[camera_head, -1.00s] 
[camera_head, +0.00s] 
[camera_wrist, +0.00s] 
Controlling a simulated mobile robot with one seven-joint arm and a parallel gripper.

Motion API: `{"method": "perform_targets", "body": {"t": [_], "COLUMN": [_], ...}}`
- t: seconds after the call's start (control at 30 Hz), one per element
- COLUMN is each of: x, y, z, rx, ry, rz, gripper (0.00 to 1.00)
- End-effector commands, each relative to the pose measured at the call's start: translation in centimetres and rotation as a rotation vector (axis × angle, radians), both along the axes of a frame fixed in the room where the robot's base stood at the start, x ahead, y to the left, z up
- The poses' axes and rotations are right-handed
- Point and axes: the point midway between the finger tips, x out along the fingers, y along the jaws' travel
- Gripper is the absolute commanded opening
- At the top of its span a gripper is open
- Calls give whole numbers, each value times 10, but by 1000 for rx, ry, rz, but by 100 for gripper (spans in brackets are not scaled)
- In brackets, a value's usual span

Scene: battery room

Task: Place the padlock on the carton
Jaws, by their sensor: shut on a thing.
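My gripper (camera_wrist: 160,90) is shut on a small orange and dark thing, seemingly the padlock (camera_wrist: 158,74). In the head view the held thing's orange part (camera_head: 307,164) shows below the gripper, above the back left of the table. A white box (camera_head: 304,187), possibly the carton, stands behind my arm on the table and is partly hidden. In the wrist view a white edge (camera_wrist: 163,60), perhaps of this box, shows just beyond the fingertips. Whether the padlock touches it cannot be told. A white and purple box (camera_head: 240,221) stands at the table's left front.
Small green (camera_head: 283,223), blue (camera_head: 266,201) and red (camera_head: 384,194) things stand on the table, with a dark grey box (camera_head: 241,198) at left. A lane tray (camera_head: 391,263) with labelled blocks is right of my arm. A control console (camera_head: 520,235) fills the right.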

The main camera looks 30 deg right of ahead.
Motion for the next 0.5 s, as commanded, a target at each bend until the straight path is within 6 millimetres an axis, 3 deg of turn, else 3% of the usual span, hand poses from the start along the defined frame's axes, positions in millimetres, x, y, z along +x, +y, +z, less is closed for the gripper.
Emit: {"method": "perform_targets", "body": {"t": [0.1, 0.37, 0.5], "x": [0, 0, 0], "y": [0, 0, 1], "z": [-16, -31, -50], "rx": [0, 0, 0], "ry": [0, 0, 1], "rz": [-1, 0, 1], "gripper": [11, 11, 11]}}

BRIEF: Transcribe the lines beginning at the one that contains "- At the top of its span a gripper is open" and ending at the one that contains "Task: Place the padlock on the carton", with nothing added or left out.

CORRECT RESPONSE:
- At the top of its span a gripper is open
- Calls give whole numbers, each value times 10, but by 1000 for rx, ry, rz, but by 100 for gripper (spans in brackets are not scaled)
- In brackets, a value's usual span

Scene: battery room

Task: Place the padlock on the carton

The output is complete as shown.